Having finished dinner, I chose to go to sleep though the dimmed cabin lights were still quite bright and a lot of turbulence meant that the seat belt light was repeatedly switched on and off, accompanied by a PA announcement. Given that it was clear most people were sleeping (or trying to), couldn’t they just check the passengers’ seat belts manually and not bother with the PA in business?

Breakfast was served at 0600 – a choice of fresh fruit, pastries or granola cereal with a choice of coffee or orange juice. When I asked for tea I was offered a selection of four different ones (though no English Breakfast, but what do you expect on a US carrier). I was told to be quick with the small milk jug brought to me as they only had two on the flight. Along with dinner, the catering on the whole was a low point.

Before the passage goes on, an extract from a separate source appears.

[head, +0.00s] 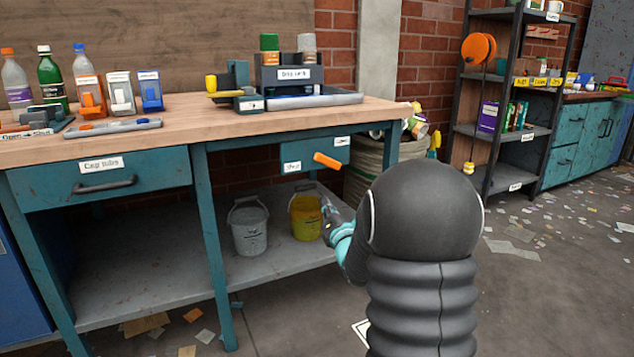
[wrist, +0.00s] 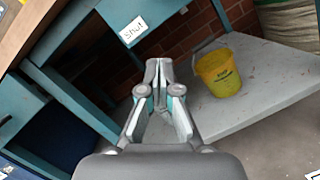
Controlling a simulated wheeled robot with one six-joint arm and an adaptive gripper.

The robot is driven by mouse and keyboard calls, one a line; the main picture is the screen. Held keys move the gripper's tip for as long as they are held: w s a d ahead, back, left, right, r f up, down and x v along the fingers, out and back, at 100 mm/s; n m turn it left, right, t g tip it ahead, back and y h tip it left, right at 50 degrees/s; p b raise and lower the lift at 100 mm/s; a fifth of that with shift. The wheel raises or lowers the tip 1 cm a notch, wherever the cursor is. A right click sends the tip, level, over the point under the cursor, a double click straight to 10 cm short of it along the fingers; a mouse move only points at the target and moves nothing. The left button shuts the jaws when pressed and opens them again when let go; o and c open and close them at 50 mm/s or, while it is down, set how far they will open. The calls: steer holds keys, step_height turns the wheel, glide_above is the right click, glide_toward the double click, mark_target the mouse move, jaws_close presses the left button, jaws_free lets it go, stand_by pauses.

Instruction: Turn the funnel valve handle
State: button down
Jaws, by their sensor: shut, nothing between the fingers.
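An orange valve handle (head: 327,161) sticks out from a teal panel under the workbench, tilted down to the right. A "Shut" label (head: 292,166) is at its lower left, and another label (head: 342,141), too small to read, is at its upper right. My gripper (head: 326,203) is below the handle in the picture, in front of the yellow bucket, apart from the handle. In the wrist view my gripper (wrist: 158,65) has its fingers together and empty. The "Shut" label (wrist: 133,32) shows above left of the fingertips there. The handle is not visible in the wrist view.
A grey-white bucket (head: 248,228) and a yellow bucket (head: 305,217) stand on the lower shelf (head: 275,262). The workbench top (head: 190,122) overhangs the panel, and a teal leg (head: 208,240) stands to the left. A sack-like bin (head: 365,180) is behind right.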

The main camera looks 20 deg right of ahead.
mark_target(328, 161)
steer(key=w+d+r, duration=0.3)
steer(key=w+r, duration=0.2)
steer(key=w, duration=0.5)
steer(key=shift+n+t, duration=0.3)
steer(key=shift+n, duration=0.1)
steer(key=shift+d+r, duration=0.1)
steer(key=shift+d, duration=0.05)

ARRIVAL After circling in the Heathrow stack for some time – and apparently extremely close to another plane – we landed into a driving snowstorm at 0716 (not long after the official landing time of 0705), pulled onto our stand at 0725 and disembarked via an airbridge a seemingly lengthy eight minutes after that with no priority given to business class passengers. At immigration, I went through the IRIS scanning lane. Despite being second in the queue, I realised afterwards that the standard passport control line would probably have been faster. My priority-tagged baggage was out at 0755 and we were rapidly land-side.

VERDICT There’s two verdicts here really. We did the same Detroit/ London Heathrow the previous year on a Northwest flight which was little short of dire. This Delta flight is a vast improvement, but the catering needs a lot of work and the offer of a pre-flight meal, as on many US East Coast services, would go a long way to solving the issues encountered.

PRICE Internet rates for a return business class flight in January start from £2420 (exc. taxes).